→ **Task**: Return each line holding the string "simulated".

→ **Source material**:
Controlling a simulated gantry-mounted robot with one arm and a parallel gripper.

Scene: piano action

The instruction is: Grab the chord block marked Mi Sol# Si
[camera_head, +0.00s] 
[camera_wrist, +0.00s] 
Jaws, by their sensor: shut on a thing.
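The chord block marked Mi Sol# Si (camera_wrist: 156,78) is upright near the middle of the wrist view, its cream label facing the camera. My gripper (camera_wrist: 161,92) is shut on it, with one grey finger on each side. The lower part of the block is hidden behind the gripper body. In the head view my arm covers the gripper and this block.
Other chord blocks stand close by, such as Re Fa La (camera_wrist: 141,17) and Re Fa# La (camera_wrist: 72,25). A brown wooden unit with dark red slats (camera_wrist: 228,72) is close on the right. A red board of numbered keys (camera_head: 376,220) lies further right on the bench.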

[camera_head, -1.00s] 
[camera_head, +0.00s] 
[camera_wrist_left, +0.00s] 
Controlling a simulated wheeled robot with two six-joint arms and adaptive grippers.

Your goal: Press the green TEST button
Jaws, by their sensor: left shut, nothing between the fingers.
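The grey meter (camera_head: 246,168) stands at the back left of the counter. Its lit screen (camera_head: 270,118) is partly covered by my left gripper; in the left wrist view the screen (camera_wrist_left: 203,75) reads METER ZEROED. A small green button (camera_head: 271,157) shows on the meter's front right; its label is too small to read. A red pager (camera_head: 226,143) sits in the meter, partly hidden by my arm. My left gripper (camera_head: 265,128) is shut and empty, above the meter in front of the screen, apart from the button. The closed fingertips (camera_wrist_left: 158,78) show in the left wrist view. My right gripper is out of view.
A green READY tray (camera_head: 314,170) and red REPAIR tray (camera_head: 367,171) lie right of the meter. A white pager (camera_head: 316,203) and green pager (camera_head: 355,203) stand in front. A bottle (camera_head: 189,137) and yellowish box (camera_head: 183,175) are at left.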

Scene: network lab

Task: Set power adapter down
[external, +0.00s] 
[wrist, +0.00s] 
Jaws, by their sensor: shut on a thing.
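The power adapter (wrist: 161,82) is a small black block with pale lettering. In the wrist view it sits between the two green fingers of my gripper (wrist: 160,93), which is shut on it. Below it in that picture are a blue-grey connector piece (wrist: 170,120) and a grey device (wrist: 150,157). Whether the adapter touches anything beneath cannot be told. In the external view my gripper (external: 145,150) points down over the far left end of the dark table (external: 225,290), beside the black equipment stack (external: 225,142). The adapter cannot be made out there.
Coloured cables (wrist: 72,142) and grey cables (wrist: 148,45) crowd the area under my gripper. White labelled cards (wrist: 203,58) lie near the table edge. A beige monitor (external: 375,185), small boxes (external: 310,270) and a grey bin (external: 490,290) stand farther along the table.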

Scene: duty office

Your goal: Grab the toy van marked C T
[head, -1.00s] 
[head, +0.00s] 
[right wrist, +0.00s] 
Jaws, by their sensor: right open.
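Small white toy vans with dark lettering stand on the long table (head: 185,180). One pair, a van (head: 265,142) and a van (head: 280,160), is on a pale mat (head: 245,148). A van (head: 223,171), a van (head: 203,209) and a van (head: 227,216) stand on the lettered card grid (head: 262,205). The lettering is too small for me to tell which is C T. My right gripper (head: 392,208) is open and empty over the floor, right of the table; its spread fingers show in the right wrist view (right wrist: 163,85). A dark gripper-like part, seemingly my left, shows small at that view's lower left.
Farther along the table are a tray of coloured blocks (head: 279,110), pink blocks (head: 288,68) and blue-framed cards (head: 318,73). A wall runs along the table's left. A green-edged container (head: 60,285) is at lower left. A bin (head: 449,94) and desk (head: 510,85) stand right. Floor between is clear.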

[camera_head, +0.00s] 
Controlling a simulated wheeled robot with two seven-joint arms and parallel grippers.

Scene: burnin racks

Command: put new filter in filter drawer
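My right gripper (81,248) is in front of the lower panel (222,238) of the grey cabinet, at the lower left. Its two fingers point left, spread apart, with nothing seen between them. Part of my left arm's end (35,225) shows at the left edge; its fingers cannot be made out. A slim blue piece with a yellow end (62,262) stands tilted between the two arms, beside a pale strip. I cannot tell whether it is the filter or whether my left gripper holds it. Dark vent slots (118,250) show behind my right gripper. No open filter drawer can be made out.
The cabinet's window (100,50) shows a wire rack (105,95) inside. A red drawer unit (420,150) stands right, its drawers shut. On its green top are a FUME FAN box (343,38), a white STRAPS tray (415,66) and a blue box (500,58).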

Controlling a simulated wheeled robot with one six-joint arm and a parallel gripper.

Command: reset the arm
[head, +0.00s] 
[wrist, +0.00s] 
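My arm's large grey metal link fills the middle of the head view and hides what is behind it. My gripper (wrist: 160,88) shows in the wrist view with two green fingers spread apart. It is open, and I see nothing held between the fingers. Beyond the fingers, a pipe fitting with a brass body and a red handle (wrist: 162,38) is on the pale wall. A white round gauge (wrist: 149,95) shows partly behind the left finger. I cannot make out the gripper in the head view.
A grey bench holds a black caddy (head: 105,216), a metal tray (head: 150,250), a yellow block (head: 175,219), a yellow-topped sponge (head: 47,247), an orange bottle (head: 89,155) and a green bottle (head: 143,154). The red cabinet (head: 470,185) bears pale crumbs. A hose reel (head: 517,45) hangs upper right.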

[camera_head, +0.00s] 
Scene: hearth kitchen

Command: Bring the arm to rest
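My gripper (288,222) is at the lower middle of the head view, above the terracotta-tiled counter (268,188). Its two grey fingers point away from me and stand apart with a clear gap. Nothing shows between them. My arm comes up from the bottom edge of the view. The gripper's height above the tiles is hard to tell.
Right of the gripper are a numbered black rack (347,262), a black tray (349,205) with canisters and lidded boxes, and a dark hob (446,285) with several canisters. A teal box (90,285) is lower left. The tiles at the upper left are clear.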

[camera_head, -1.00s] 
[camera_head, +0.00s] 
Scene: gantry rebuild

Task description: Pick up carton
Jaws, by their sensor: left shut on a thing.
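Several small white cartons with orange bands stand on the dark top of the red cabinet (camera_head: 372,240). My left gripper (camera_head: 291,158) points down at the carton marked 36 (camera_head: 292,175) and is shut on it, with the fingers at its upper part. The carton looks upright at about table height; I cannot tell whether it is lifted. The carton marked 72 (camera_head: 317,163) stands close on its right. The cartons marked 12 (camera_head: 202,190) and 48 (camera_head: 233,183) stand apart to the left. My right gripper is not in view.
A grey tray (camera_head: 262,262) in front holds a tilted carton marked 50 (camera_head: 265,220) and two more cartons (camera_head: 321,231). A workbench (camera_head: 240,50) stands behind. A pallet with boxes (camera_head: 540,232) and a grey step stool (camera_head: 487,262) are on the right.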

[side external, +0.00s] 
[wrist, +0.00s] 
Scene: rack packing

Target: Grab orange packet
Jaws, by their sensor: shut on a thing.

→ **Task response**:
Controlling a simulated gantry-mounted robot with one arm and a parallel gripper.
Controlling a simulated wheeled robot with two six-joint arms and adaptive grippers.
Controlling a simulated wheeled robot with two seven-joint arms and parallel grippers.
Controlling a simulated wheeled robot with one six-joint arm and a parallel gripper.

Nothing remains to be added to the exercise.